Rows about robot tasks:
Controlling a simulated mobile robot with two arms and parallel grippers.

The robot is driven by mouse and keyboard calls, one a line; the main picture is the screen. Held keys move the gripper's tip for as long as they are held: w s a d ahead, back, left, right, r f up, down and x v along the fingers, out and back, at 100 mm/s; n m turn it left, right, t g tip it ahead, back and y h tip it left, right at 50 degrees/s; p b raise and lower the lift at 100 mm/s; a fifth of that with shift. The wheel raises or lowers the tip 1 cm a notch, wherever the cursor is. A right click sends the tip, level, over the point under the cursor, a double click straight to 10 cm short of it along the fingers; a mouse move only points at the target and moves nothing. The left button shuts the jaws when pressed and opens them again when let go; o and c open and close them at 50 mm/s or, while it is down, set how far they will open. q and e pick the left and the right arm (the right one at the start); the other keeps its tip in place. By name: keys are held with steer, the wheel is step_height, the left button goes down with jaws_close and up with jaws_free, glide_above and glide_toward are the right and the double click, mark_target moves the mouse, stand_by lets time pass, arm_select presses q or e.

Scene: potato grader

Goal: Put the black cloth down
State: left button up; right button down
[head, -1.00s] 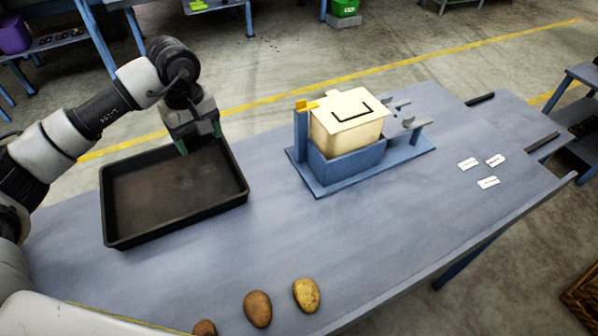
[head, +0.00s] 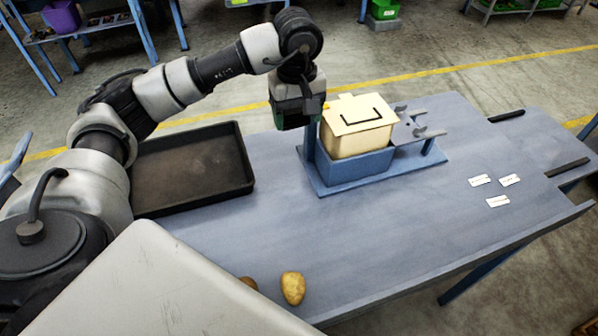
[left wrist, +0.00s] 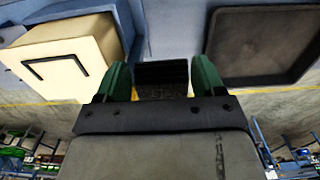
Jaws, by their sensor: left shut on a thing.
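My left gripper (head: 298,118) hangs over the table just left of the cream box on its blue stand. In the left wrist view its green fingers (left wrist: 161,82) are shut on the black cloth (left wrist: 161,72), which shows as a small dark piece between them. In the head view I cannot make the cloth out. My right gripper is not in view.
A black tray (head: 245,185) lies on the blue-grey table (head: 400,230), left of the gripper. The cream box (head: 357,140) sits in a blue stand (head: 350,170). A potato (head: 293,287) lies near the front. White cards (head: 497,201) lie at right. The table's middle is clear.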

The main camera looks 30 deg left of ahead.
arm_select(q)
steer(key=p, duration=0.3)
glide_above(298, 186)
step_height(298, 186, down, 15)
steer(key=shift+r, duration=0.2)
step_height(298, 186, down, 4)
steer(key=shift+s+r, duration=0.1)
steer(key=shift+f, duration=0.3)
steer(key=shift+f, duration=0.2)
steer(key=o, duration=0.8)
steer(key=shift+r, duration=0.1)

---

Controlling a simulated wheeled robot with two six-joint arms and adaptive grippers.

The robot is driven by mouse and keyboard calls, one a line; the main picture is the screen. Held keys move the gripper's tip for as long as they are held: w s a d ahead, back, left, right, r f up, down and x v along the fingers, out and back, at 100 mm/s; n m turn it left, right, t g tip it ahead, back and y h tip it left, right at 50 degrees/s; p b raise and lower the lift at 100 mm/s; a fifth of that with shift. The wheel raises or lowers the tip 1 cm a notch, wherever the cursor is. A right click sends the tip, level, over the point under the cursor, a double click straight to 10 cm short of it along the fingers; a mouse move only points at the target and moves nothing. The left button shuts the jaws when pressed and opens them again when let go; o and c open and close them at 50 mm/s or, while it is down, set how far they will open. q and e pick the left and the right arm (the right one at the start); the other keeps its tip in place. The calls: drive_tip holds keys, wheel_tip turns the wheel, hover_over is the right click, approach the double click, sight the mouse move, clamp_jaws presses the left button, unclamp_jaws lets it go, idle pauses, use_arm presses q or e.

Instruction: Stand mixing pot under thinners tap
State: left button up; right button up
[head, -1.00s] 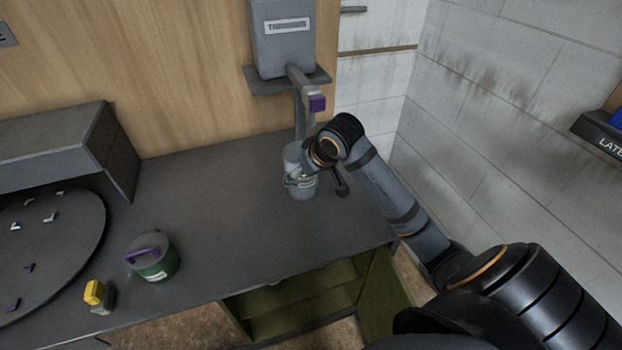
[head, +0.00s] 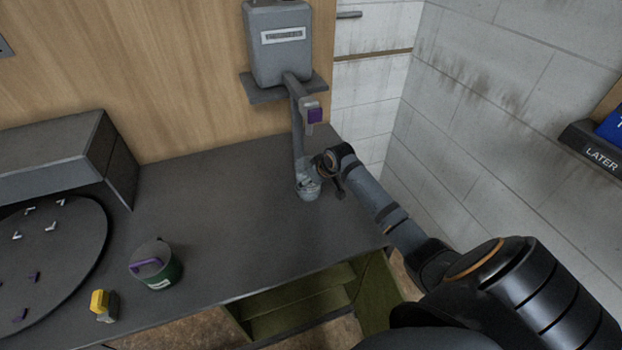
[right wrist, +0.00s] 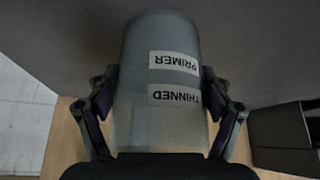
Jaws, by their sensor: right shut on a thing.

:: SET PROBLEM ::
Pull out all lines containing "grippers".

:: CORRECT ANSWER ::
Controlling a simulated mobile robot with two arms and parallel grippers.
Controlling a simulated wheeled robot with two six-joint arms and adaptive grippers.

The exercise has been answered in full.